Here's a fairly straight-forward method, using RSA:
Set-up phase (assuming a trusted dealer that participates only with the setup phase; such a setup without a dealer can be done, but is considerably more complicated):
The dealer selects a random RSA public/private keypair $(n, e, d)$
The dealer then selects $N$ values $d_1, d_2, …, d_N$ with the constraint that $d_1 + d_2 + … + d_N \equiv d \pmod{ \lambda(n) }$
The dealer privately sends $d_i$ to party $i$, and publishes the private key $(n, e)$
Signature generation phase:
Each party gets a copy of the value to be signed $S$
Each party $i$ deterministically pads $S$ (perhaps using PKCS #1.5 signature padding, perhaps using PSS using randomness seeded by $S$), and then raises that to the power of $d_i$ modulo $n$; that is, it computes $sig_i = \text{Pad}(S)^{d_i} \bmod n$
Each party sends $sig_i$ to a collector, which computes $sig = sig_1 \cdot sig_2 \cdot … \cdot s_n \bmod n$, and broadcasts it
Everyone checks if $sig$ is a valid signature to the value $s$; if not, then a malicious party is detected
ets go through the requirements:
- No party can recover $K$ without other $N-1$ parties data
Met; without all the $d_i$ values, you cannot reconstruct the $d$ value.
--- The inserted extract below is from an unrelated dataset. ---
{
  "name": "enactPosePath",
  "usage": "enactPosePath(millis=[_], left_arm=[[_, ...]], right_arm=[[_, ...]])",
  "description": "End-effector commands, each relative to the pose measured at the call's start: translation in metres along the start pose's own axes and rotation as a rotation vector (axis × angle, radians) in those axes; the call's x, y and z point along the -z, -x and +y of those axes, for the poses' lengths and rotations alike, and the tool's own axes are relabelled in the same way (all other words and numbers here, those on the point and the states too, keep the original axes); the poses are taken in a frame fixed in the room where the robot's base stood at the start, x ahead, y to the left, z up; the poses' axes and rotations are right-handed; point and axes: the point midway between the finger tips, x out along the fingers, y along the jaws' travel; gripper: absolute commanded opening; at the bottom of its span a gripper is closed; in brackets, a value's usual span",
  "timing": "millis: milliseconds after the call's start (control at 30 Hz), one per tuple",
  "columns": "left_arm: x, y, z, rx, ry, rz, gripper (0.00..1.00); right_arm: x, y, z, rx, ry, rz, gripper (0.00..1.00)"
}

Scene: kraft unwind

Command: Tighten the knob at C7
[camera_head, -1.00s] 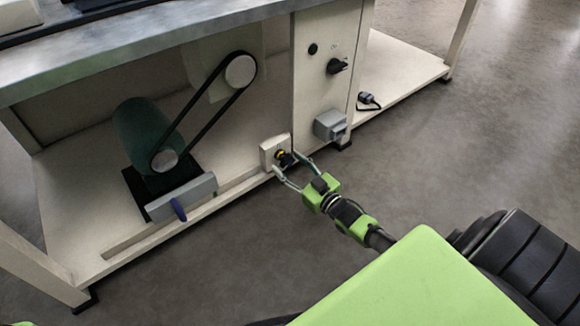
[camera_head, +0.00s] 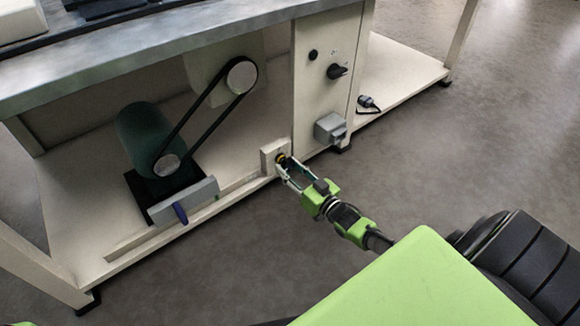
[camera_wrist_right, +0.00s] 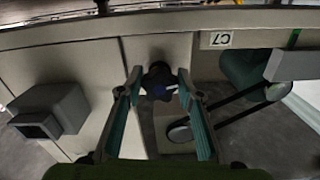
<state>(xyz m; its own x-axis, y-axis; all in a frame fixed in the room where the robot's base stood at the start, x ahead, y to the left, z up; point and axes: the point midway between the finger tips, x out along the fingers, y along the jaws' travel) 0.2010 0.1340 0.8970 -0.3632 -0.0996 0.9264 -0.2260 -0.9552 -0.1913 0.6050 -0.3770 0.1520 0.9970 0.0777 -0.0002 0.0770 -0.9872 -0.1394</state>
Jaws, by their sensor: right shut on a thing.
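In the right wrist view the knob (camera_wrist_right: 159,82) looks dark with a bluish part and lies between the two fingertips (camera_wrist_right: 160,76). A "C7" label (camera_wrist_right: 215,39) shows to the right of it there. The fingers partly cover the knob in the head view. My left gripper is not in view.
A grey box (camera_head: 330,128) and a black rotary switch (camera_head: 337,71) are on the panel to the right. A green motor (camera_head: 146,135) with a belt and a blue-handled grey bar (camera_head: 184,201) are to the left. The floor in front is clear.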

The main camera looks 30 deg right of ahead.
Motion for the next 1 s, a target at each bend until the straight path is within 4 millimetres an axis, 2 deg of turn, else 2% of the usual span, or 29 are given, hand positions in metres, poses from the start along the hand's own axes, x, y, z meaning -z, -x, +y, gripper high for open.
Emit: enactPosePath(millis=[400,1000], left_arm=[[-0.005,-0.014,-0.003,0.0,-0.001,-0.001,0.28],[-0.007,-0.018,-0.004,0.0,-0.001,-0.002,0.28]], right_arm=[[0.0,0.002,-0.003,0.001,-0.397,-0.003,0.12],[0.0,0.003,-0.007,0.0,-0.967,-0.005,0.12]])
- 5.Parties should be able to encrypt $S$ (actually hash of $S$, I need digital signature) with $K$, but without revealing any useful information about $K$ to malicious adversary
Met; each party acts as an Oracle that'll compute $f(x) = x^{d_i} \pmod n$, however if the Discrete Log problem is hard, you can't recover $d_i$ from that.
Now, a malicious party could perform a Denial of Service attack (by not computing his $sig_i$ value properly. On the other hand, I believe that this will always be true if you require that $N-1$ parties be unable to recover the key (or otherwise generate arbitrary signatures, which is effectively the same as recovering the key), and so I would claim that this meets your requirement.